Picture is of my physiology class material sophomore year in university.




Equality and Justice: Some oversights in the American University Grant System and How I Paid/Am Still Paying for University

Originally Written in April 2018

I’ve been working since I began university. I was so fortunate in my high school days to have two parents that cared for me as well as they did. They fed me every day. My father did not let me stay up past midnight. While my peers were slaving away at our tower of homework assignments, I rushed to finish them before the bell tolled. I underestimated everything my parents did for me.

When it came time to go to college and I was trying to figure out how loans worked, I asked my mother whose name I should put them under. She responded that they were my loans for my education. She essentially set me free by telling me that it was my life and my responsibilities. I took this idea and ran.

I had my fun, for almost two semesters. I hung out with my new group of friends and delved deep into my classes. But one day, I finally did something I had talked about for months. I got a job. I knew my student loans were far off in the future, but I decided then was the time to start saving for them.

The only reason I was able to even apply to university was because of a scholarship (or some other award money, I don’t quite remember) I got in high school. My parents said they did not have the $400 for application fees for my dorm and university. I had about $450. So, I applied. Thanks to fee waivers for universities and SATs (entrance exams) and just enough award money for extra fees, I was able to attend university.

Now, I receive grants and scholarships in addition to loans (money I have to pay back). I am fortunate, but I am also, in a sense, on my own. I reiterate, that I had everything I could think to ask for while I lived with my parents. They aren’t perfect people, but they were good parents. I could ask for their help now, but it’s my turn to provide for myself.

So, I got that job. Then a month or two later I got another job. The summer after my freshman year in college I took full time classes and full time hours at work. If you’ve read any of my other blogs, you might know that this summer job is more than I can handle. It’s very people oriented and I was not. Read the older blogs for details on that.

Either way, I’ve been working myself to my brink for about three years. I am a spoiled child for thinking this is too much, since adults with families and more dangerous jobs are suffering much more than I am. I understand that. Not fully, because I only come close to understanding my situation, but I do my best to sympathize.

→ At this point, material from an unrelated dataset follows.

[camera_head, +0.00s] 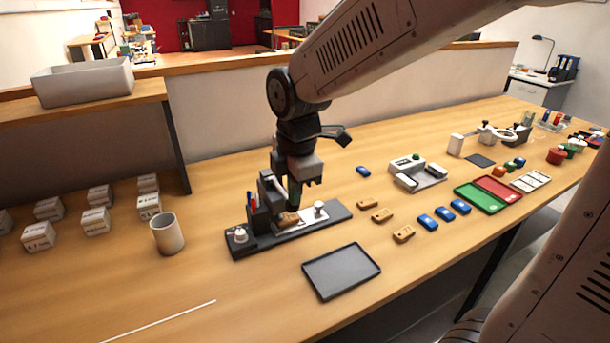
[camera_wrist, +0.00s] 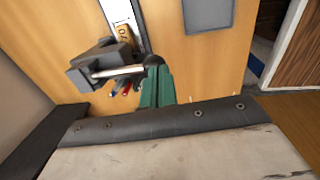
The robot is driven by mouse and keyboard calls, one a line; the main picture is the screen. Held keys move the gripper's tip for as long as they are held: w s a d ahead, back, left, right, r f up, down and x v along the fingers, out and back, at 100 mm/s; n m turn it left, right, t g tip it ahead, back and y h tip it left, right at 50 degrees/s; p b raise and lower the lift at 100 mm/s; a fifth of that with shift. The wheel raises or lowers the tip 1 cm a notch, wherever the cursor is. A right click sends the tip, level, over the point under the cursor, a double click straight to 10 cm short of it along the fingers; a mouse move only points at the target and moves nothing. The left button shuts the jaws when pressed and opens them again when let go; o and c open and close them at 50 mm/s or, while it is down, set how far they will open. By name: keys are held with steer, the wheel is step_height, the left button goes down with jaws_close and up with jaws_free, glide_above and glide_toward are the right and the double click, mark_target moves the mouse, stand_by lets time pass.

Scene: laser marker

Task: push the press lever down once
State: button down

That is why I say I’ve been working myself to MY brink. I can only speak for myself. If you have a different situation that is your situation. I can’t speak for that. What I am saying is that I have worked to the point where it impacts, not just my school, but my vision of myself. I’ve left that grocery job in tears. I’ve had panic attacks while bagging a person’s tomatoes. I’ve confronted people in my job as a student manager with a shaky voice. It hurts. Maybe I am weak. Maybe the problem is me.

But no one is giving me free money and I am not asking for it.

So how upset can I really be when others get as much money as I earn from December to May seemingly from the sky? (Background: My roommate, Mariah, just got a school refund for $3,000 out of the blue.)  Their money and my money are different things. Who cares if I had to bleed, sweat, and cry for it? (All things that have happened due to work.) Who cares if they sat on their asses and were given it? I’ve been given money. I wasn’t complaining then. It helped me get to the point where I am working myself dry to not have to ask for it again. Maybe, hopefully, this will be the case with others. Not the bleeding themselves dry. But the providing for themselves part.


Equality is inequality. This thought doesn’t seem to make sense until it happens to you. It’s not jealousy. It’s not even anger. It’s a sense of injustice. Because it is what we want and don’t have that seems unjust. I am not terribly broken up about having electricity, or a roof over my head. I have that. I have had that as long as I can remember. But not everyone does. Why does that not upset me? It’s a fleeting thought.

The thing is, life has no great equalizer. (Maybe in death, but nothing in life.) Life is simply chaos. Things are not distributed in an intelligent manner. They are given or worked for. They are random. Nothing is guaranteed. I need to stop wanting and waiting. I need to stop being affected when others are given what I either do not have or have suffered for. It’s not easy.



Gosh, I was in a stressful place then. I wrote the above in the middle of my senior year in university. Looking back on it now (three months after graduating), I see it this way:

Essentially, I felt an injustice had occured because my roommate, Mariah, had received $3,000 dollars as an unexpected school refund. (The refunds for that academic year had already been doled out earlier in the year, so this was an extra, unexpected help.) I hadn’t received one. I realized it would take one semester of my on campus job plus one month of my seasonal job to earn as much money as she was just given. It seemed unfair. But that’s the thing. The organizations that give out grants and other seemingly free money do their best to help out students who need it. How? Many base their decision on the student’s parent’s income. Snag here? The assumption that all parents are helping pay for their child’s university fees. 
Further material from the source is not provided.